Start by importing necessary packages¶

import pandas as pd
import plotly.express as px

<frozen importlib._bootstrap>:491: RuntimeWarning:

The global interpreter lock (GIL) has been enabled to load module 'pandas._libs.pandas_parser', which has not declared that it can run safely without the GIL. To override this behavior and keep the GIL disabled (at your own risk), run with PYTHON_GIL=0 or -Xgil=0.

Populations¶

population = pd.read_csv("https://data.cityofnewyork.us/api/views/xi7c-iiu2/rows.csv")
population.head()

How can we display this graphically?

Are there other options?

Which is best?

Histograms¶

What’s a histogram?

What makes it different from a bar chart?

fig = px.histogram(
    population,
    x="Borough",
    title="Number of community districts in each borough",
    height=300,
)
fig.show()

Why isn’t there a y?

fig = px.histogram(
    population,
    x="2010 Population",
    title="Distribution of Community District populations, 2010",
    height=300,
    nbins=20,
)
fig.show()

What is the nbins doing?

In-class exercise¶

How would we make a table of number of community districts per borough?

# code here

How would we calculate the average community district population by borough?

# code here

Data from where we left off last class¶

Derived dataset containing count of complaints and populations of each community district.

districts = pd.read_csv("https://storage.googleapis.com/python-public-policy2/data/community_district_311.csv.zip")
districts.head()

Looking at raw volume is probably less useful than density.

Calculate 311 requests per capita¶

Divide request count by 2010 population to get requests per capita

districts["requests_per_capita"] = districts["num_311_requests"] / districts["2010 Population"]

districts.head()

Let’s create a simplified new dataframe that only include the columns we care about and in a better order.

columns = [
    "boro_cd",
    "Borough",
    "CD Name",
    "2010 Population",
    "num_311_requests",
    "requests_per_capita",
]
cd_data = districts[columns]

cd_data

Let’s check out which Community Districts have the highest complaints per capita

cd_data.sort_values("requests_per_capita", ascending=False).head(10)

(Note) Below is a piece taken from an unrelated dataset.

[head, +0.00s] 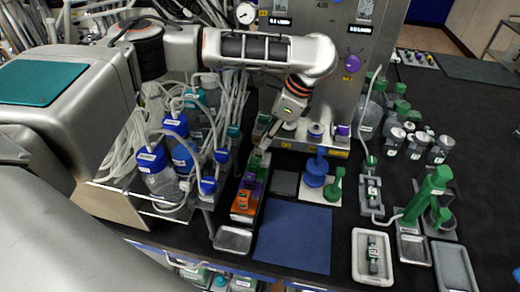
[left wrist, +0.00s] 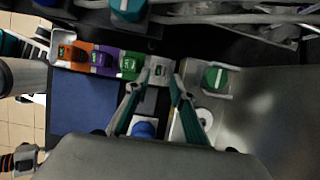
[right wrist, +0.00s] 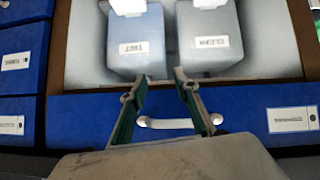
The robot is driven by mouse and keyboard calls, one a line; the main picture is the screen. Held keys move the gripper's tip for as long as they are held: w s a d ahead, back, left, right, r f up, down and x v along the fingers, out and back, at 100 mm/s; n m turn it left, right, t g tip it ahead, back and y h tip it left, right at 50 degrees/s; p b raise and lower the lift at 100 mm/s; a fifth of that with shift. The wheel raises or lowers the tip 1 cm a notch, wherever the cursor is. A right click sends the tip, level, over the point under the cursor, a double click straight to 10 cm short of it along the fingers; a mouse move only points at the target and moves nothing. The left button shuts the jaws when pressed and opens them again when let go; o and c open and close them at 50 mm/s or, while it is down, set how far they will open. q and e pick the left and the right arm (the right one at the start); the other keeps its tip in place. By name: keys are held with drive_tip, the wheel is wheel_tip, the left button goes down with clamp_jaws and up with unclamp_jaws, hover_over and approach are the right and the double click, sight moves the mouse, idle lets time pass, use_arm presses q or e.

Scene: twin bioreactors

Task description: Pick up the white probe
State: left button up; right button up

While Inwood (112) had the highest number of complaints, it ranks further down on the list for requests per capita. Midtown may also be an outlier, based on it’s low residential population.

# cd_data.to_csv("data/311_community_districts.csv", index=False)

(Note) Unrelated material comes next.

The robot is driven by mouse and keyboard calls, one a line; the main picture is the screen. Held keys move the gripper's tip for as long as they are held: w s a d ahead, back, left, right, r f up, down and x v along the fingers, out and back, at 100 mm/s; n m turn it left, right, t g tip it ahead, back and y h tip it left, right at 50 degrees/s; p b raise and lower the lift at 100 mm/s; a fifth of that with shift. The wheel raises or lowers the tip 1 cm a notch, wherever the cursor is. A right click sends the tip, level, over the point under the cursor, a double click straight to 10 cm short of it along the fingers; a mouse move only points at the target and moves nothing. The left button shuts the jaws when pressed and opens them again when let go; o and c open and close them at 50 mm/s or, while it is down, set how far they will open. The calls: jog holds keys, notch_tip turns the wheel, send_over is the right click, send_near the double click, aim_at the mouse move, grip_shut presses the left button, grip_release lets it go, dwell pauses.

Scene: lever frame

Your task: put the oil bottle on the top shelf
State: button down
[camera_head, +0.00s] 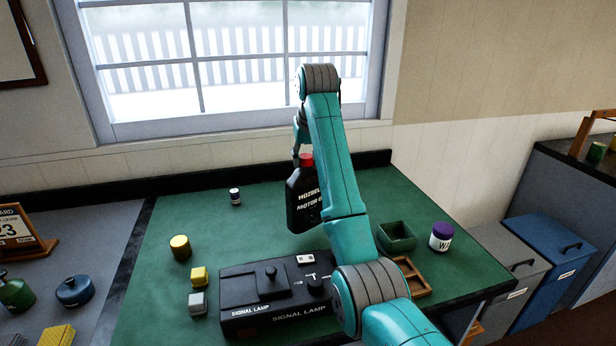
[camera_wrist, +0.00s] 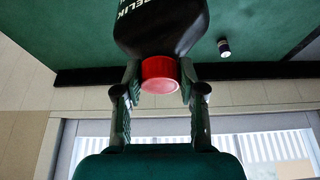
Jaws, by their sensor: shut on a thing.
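The oil bottle (camera_head: 302,202) is black with white lettering and a red cap, upright over the green table behind the signal lamp box. My gripper holds it from above, mostly hidden behind my teal arm in the head view. In the wrist view my gripper (camera_wrist: 160,90) is shut on the red cap (camera_wrist: 159,74), with the black bottle body (camera_wrist: 160,22) beyond it. I cannot tell whether the bottle's base touches the table. The top shelf cannot be made out in either view.
A signal lamp box (camera_head: 270,295) stands in front of the bottle. Yellow and grey blocks, a yellow can (camera_head: 180,247) and a small dark jar (camera_head: 235,197) are left. A green bin (camera_head: 397,238), wooden tray (camera_head: 414,280) and purple-lidded jar (camera_head: 441,237) are right. A window is behind.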

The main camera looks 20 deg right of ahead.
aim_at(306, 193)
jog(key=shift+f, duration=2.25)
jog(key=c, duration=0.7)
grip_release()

How does the per-capita distribution compare to that of the raw counts?

fig = px.histogram(districts, x="requests_per_capita", height=200)
fig.show()

fig = px.histogram(districts, x="num_311_requests", height=200)
fig.show()

Let’s improve the formatting (based on the .histogram() documentation):

fig = px.histogram(
    districts,
    x="requests_per_capita",
    title="Volume of 311 requests, 2018-2019",
    labels={"requests_per_capita": "311 requests per capita"},
)

# y-axis needs to be done separately, since it's derived
fig.update_layout(yaxis_title_text="Number of community districts")
fig.show()

Scatterplot¶

fig = px.scatter(
    districts,
    x="2010 Population",
    y="num_311_requests",
    title="Number of 311 requests per Community District by population",
)

fig.show()

Add a trendline:

fig = px.scatter(
    districts,
    x="2010 Population",
    y="num_311_requests",
    title="Number of 311 requests per Community District by population",
    trendline="ols",
)

fig.show()

Let’s take a look at the statistical summary, via the statsmodels package, following Plotly’s example:

trend_results = px.get_trendline_results(fig).iloc[0, 0]
trend_results.summary()

“In general, the higher the R-squared, the better the model fits your data.”

Lots of types of charts¶

Important things are knowing:

What common chart types are called, so you can search how to make them
Why you’d pick one versus another

Chart hygiene¶

Always include a title.
Make sure you label dependent and independent variables (X and Y axes).
Consider whether you’re working with continuous vs. discrete values.
Less is more.
- If you’re trying to show more than three variables at once (e.g. X axis, Y axis, and color), try simplifying.